***** Data segment

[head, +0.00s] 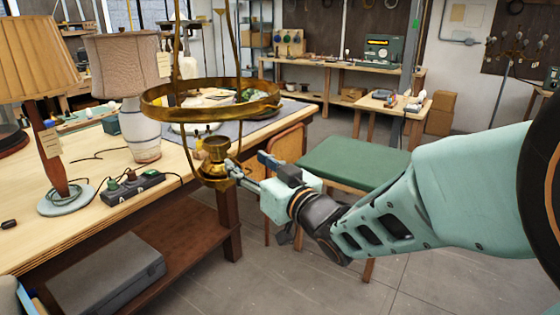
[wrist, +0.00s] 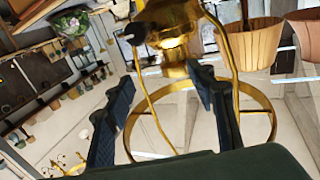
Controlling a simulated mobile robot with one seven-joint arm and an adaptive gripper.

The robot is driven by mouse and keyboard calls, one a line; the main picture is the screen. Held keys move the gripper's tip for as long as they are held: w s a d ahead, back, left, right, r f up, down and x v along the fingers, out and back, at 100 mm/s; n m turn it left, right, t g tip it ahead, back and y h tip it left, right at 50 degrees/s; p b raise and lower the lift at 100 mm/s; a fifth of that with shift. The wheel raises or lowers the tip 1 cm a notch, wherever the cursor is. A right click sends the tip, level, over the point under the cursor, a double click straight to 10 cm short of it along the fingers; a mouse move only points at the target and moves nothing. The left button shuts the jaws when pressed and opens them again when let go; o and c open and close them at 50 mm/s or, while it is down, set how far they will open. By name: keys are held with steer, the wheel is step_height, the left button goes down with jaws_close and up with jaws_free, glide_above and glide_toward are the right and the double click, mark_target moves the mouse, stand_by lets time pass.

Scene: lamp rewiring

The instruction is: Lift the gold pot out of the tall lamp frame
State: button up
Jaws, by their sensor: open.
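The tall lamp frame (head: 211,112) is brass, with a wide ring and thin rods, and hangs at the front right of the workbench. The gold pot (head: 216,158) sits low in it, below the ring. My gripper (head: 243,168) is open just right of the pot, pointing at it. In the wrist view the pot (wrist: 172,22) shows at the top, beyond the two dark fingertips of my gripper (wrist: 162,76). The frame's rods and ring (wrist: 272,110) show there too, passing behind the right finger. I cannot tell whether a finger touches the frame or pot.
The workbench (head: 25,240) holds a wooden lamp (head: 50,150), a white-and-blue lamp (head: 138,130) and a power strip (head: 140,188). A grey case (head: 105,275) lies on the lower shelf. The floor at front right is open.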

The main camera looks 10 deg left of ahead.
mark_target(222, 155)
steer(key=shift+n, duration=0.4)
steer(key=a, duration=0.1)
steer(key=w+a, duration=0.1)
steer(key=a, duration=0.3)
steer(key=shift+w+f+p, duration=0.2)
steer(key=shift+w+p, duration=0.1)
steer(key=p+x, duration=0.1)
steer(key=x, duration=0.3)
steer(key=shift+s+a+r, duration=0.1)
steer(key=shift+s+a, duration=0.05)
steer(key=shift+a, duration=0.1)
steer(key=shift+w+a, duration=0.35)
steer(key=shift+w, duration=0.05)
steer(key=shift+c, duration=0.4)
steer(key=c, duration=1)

**********

§ **What you have to do**
Reproduce the data above exactly, but only the lines from the one showing "[wrist, +0.00s]" through the one showing "Controlling a simulated", with both ends kept and the pictures left out.

§ **Expected answer**
[wrist, +0.00s] 
Controlling a simulated mobile robot with one seven-joint arm and an adaptive gripper.

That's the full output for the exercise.